◆ Task directions ◆
Repeat the material below exactly, with no pictures.
# START OF Supplied entries
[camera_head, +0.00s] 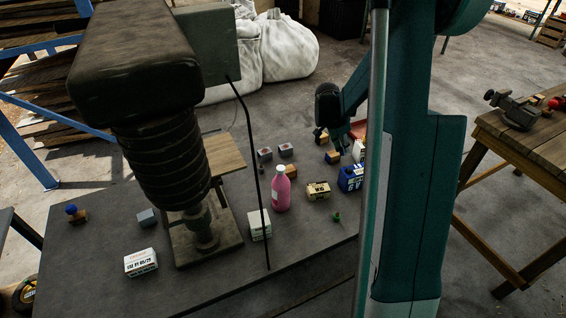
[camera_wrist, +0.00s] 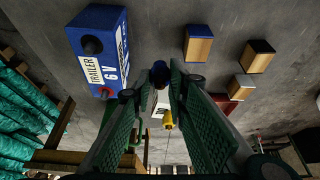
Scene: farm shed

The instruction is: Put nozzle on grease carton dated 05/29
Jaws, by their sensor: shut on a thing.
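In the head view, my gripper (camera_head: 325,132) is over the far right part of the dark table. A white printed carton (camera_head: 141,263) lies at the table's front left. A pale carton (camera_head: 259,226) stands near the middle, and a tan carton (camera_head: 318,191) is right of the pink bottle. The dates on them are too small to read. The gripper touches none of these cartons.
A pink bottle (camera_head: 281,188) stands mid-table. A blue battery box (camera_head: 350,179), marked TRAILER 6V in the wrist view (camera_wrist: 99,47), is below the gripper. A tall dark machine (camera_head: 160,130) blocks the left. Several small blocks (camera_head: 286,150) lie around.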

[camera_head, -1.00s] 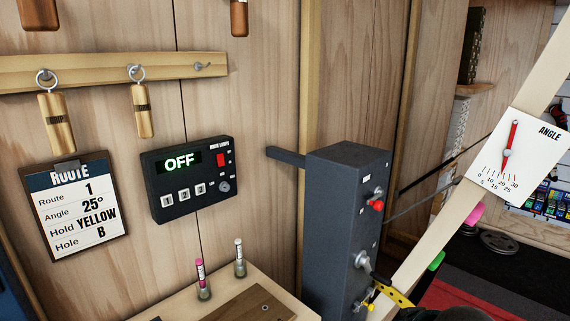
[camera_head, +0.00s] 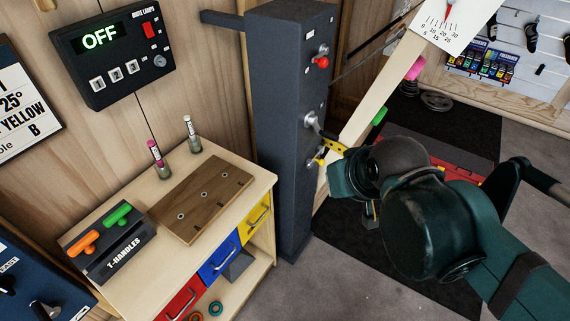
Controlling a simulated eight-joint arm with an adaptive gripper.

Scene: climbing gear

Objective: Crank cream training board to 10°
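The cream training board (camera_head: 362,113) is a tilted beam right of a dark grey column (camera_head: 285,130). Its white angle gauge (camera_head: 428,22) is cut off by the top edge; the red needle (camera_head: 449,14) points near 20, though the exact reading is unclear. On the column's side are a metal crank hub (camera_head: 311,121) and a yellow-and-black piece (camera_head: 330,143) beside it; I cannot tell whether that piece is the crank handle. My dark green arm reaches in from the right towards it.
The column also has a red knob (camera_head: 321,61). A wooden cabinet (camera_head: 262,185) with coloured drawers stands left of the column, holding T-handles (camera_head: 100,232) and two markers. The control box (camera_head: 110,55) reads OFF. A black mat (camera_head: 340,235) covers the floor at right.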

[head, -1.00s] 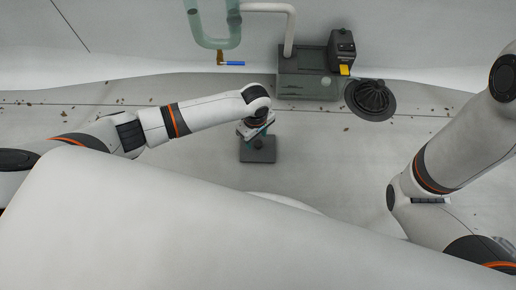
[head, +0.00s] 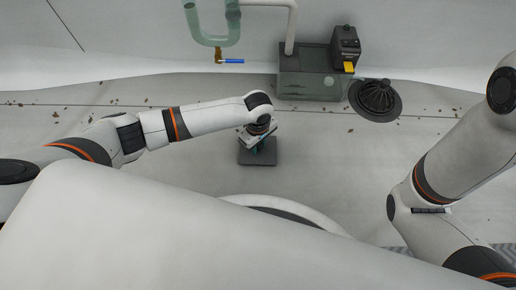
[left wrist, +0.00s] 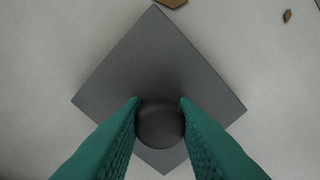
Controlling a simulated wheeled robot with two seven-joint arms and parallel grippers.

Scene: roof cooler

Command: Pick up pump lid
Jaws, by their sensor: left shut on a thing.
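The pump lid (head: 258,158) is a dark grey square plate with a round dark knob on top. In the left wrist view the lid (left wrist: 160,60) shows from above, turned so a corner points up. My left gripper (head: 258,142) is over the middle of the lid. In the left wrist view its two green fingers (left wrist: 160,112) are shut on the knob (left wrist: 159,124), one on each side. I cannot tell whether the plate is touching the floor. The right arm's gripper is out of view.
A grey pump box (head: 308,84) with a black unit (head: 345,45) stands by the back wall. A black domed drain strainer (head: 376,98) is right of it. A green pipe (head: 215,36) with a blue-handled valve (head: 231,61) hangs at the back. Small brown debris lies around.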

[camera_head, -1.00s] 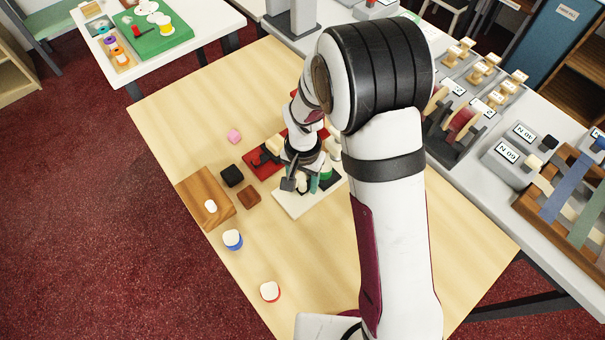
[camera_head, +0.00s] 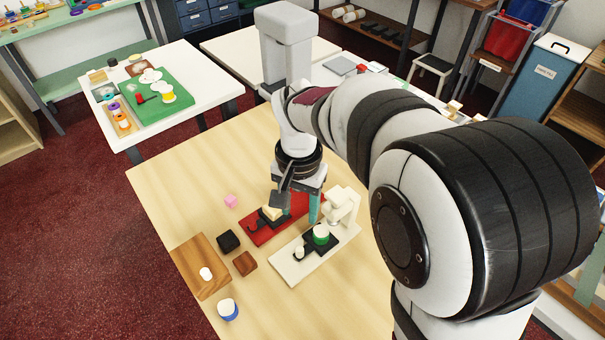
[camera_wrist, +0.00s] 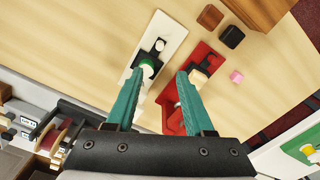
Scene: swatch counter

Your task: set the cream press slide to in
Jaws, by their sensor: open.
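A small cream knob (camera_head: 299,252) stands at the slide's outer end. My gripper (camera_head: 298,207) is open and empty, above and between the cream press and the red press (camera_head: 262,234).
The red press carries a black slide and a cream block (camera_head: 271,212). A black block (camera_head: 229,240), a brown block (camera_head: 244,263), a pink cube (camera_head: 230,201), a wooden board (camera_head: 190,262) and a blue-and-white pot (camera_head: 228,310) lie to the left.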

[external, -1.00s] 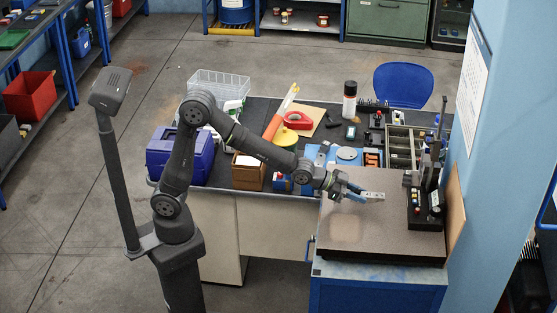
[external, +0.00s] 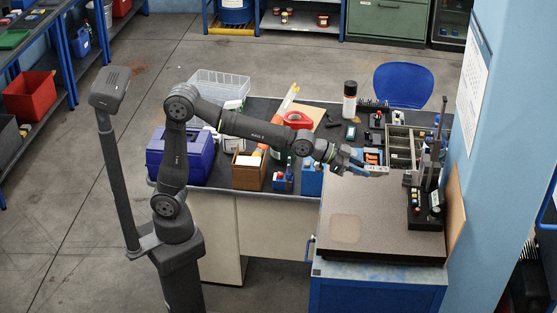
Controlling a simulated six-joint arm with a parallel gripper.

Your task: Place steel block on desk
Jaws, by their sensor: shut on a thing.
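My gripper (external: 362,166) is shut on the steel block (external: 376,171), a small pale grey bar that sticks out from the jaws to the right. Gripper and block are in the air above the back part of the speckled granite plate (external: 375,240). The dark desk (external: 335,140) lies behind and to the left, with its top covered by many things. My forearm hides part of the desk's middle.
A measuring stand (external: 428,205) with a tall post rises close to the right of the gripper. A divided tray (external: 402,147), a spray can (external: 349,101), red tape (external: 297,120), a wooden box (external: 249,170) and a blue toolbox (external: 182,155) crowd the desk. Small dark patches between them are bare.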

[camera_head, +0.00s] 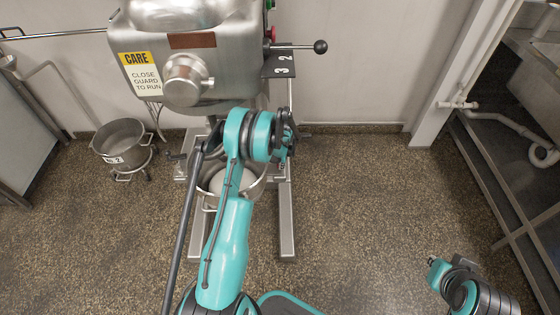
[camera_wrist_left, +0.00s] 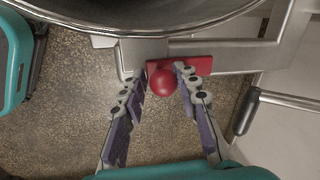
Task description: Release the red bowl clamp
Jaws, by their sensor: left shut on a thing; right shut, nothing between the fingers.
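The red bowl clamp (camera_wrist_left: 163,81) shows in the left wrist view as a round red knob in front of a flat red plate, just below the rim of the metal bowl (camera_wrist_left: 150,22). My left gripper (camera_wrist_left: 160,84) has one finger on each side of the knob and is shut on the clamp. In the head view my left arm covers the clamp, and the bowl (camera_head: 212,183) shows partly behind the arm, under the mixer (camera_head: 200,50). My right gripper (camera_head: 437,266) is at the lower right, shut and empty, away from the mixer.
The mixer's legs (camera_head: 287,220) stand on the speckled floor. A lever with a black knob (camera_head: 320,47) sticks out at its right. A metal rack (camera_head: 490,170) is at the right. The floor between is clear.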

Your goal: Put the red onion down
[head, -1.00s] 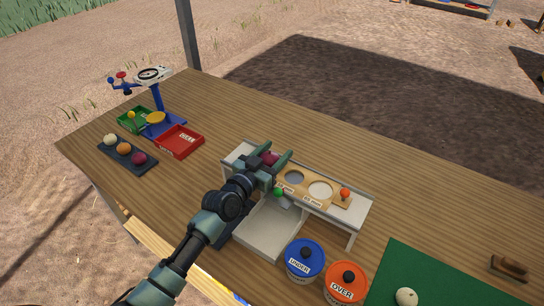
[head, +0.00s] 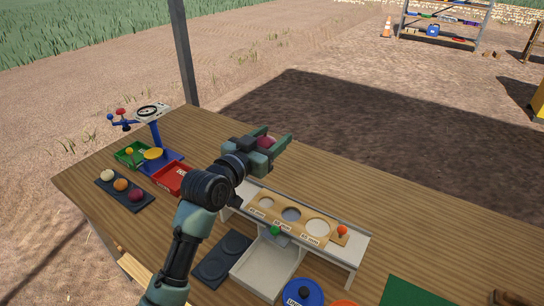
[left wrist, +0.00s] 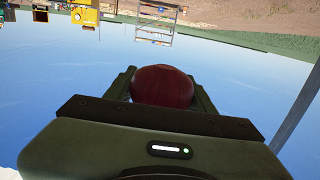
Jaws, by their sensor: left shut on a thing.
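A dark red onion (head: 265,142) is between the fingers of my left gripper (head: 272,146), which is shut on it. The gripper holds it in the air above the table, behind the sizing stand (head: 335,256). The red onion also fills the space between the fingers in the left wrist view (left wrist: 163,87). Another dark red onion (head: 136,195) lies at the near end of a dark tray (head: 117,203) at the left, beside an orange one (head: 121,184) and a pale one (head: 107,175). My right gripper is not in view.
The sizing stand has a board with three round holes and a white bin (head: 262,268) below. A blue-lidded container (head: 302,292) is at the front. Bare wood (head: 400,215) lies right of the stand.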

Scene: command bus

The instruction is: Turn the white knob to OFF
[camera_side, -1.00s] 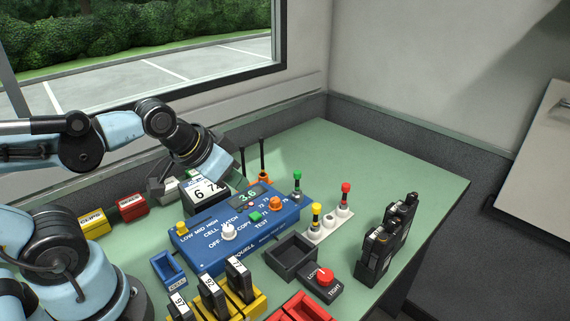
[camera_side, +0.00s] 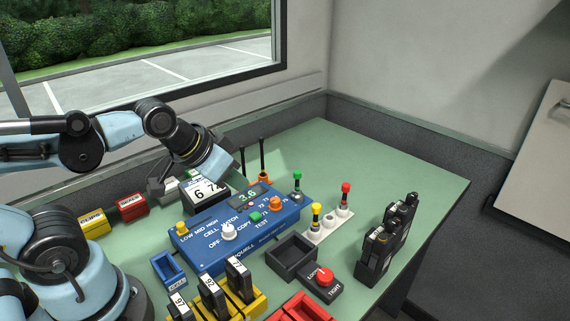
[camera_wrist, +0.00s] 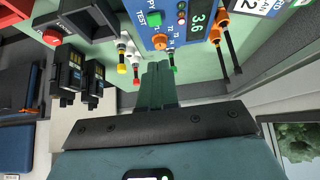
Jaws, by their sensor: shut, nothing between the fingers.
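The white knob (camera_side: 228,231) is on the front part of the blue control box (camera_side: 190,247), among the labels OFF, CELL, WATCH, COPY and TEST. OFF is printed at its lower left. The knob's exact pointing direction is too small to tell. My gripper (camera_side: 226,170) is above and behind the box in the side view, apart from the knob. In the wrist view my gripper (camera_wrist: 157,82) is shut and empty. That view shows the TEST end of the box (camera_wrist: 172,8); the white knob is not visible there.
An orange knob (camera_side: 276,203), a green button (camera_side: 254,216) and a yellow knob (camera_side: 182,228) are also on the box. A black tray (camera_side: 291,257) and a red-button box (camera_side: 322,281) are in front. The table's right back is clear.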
# END OF Supplied entries
◆ Response ◆
[camera_head, +0.00s] 
[camera_wrist, +0.00s] 
Scene: farm shed

The instruction is: Put nozzle on grease carton dated 05/29
Jaws, by their sensor: shut on a thing.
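In the head view, my gripper (camera_head: 325,132) is over the far right part of the dark table. A white printed carton (camera_head: 141,263) lies at the table's front left. A pale carton (camera_head: 259,226) stands near the middle, and a tan carton (camera_head: 318,191) is right of the pink bottle. The dates on them are too small to read. The gripper touches none of these cartons.
A pink bottle (camera_head: 281,188) stands mid-table. A blue battery box (camera_head: 350,179), marked TRAILER 6V in the wrist view (camera_wrist: 99,47), is below the gripper. A tall dark machine (camera_head: 160,130) blocks the left. Several small blocks (camera_head: 286,150) lie around.

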[camera_head, -1.00s] 
[camera_head, +0.00s] 
Controlling a simulated eight-joint arm with an adaptive gripper.

Scene: climbing gear

Objective: Crank cream training board to 10°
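The cream training board (camera_head: 362,113) is a tilted beam right of a dark grey column (camera_head: 285,130). Its white angle gauge (camera_head: 428,22) is cut off by the top edge; the red needle (camera_head: 449,14) points near 20, though the exact reading is unclear. On the column's side are a metal crank hub (camera_head: 311,121) and a yellow-and-black piece (camera_head: 330,143) beside it; I cannot tell whether that piece is the crank handle. My dark green arm reaches in from the right towards it.
The column also has a red knob (camera_head: 321,61). A wooden cabinet (camera_head: 262,185) with coloured drawers stands left of the column, holding T-handles (camera_head: 100,232) and two markers. The control box (camera_head: 110,55) reads OFF. A black mat (camera_head: 340,235) covers the floor at right.

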[head, -1.00s] 
[head, +0.00s] 
[left wrist, +0.00s] 
Controlling a simulated wheeled robot with two seven-joint arms and parallel grippers.

Scene: roof cooler

Command: Pick up pump lid
Jaws, by their sensor: left shut on a thing.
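The pump lid (head: 258,158) is a dark grey square plate with a round dark knob on top. In the left wrist view the lid (left wrist: 160,60) shows from above, turned so a corner points up. My left gripper (head: 258,142) is over the middle of the lid. In the left wrist view its two green fingers (left wrist: 160,112) are shut on the knob (left wrist: 159,124), one on each side. I cannot tell whether the plate is touching the floor. The right arm's gripper is out of view.
A grey pump box (head: 308,84) with a black unit (head: 345,45) stands by the back wall. A black domed drain strainer (head: 376,98) is right of it. A green pipe (head: 215,36) with a blue-handled valve (head: 231,61) hangs at the back. Small brown debris lies around.

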[camera_head, -1.00s] 
[camera_head, +0.00s] 
[camera_wrist, +0.00s] 
Scene: swatch counter

Your task: set the cream press slide to in
Jaws, by their sensor: open.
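A small cream knob (camera_head: 299,252) stands at the slide's outer end. My gripper (camera_head: 298,207) is open and empty, above and between the cream press and the red press (camera_head: 262,234).
The red press carries a black slide and a cream block (camera_head: 271,212). A black block (camera_head: 229,240), a brown block (camera_head: 244,263), a pink cube (camera_head: 230,201), a wooden board (camera_head: 190,262) and a blue-and-white pot (camera_head: 228,310) lie to the left.

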[external, -1.00s] 
[external, +0.00s] 
Controlling a simulated six-joint arm with a parallel gripper.

Your task: Place steel block on desk
Jaws, by their sensor: shut on a thing.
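My gripper (external: 362,166) is shut on the steel block (external: 376,171), a small pale grey bar that sticks out from the jaws to the right. Gripper and block are in the air above the back part of the speckled granite plate (external: 375,240). The dark desk (external: 335,140) lies behind and to the left, with its top covered by many things. My forearm hides part of the desk's middle.
A measuring stand (external: 428,205) with a tall post rises close to the right of the gripper. A divided tray (external: 402,147), a spray can (external: 349,101), red tape (external: 297,120), a wooden box (external: 249,170) and a blue toolbox (external: 182,155) crowd the desk. Small dark patches between them are bare.

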[camera_head, +0.00s] 
[camera_wrist_left, +0.00s] 
Task description: Release the red bowl clamp
Jaws, by their sensor: left shut on a thing; right shut, nothing between the fingers.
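The red bowl clamp (camera_wrist_left: 163,81) shows in the left wrist view as a round red knob in front of a flat red plate, just below the rim of the metal bowl (camera_wrist_left: 150,22). My left gripper (camera_wrist_left: 160,84) has one finger on each side of the knob and is shut on the clamp. In the head view my left arm covers the clamp, and the bowl (camera_head: 212,183) shows partly behind the arm, under the mixer (camera_head: 200,50). My right gripper (camera_head: 437,266) is at the lower right, shut and empty, away from the mixer.
The mixer's legs (camera_head: 287,220) stand on the speckled floor. A lever with a black knob (camera_head: 320,47) sticks out at its right. A metal rack (camera_head: 490,170) is at the right. The floor between is clear.

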Your goal: Put the red onion down
[head, -1.00s] 
[head, +0.00s] 
[left wrist, +0.00s] 
Jaws, by their sensor: left shut on a thing.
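A dark red onion (head: 265,142) is between the fingers of my left gripper (head: 272,146), which is shut on it. The gripper holds it in the air above the table, behind the sizing stand (head: 335,256). The red onion also fills the space between the fingers in the left wrist view (left wrist: 163,87). Another dark red onion (head: 136,195) lies at the near end of a dark tray (head: 117,203) at the left, beside an orange one (head: 121,184) and a pale one (head: 107,175). My right gripper is not in view.
The sizing stand has a board with three round holes and a white bin (head: 262,268) below. A blue-lidded container (head: 302,292) is at the front. Bare wood (head: 400,215) lies right of the stand.

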Scene: command bus

The instruction is: Turn the white knob to OFF
[camera_side, -1.00s] 
[camera_side, +0.00s] 
[camera_wrist, +0.00s] 
Jaws, by their sensor: shut, nothing between the fingers.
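The white knob (camera_side: 228,231) is on the front part of the blue control box (camera_side: 190,247), among the labels OFF, CELL, WATCH, COPY and TEST. OFF is printed at its lower left. The knob's exact pointing direction is too small to tell. My gripper (camera_side: 226,170) is above and behind the box in the side view, apart from the knob. In the wrist view my gripper (camera_wrist: 157,82) is shut and empty. That view shows the TEST end of the box (camera_wrist: 172,8); the white knob is not visible there.
An orange knob (camera_side: 276,203), a green button (camera_side: 254,216) and a yellow knob (camera_side: 182,228) are also on the box. A black tray (camera_side: 291,257) and a red-button box (camera_side: 322,281) are in front. The table's right back is clear.

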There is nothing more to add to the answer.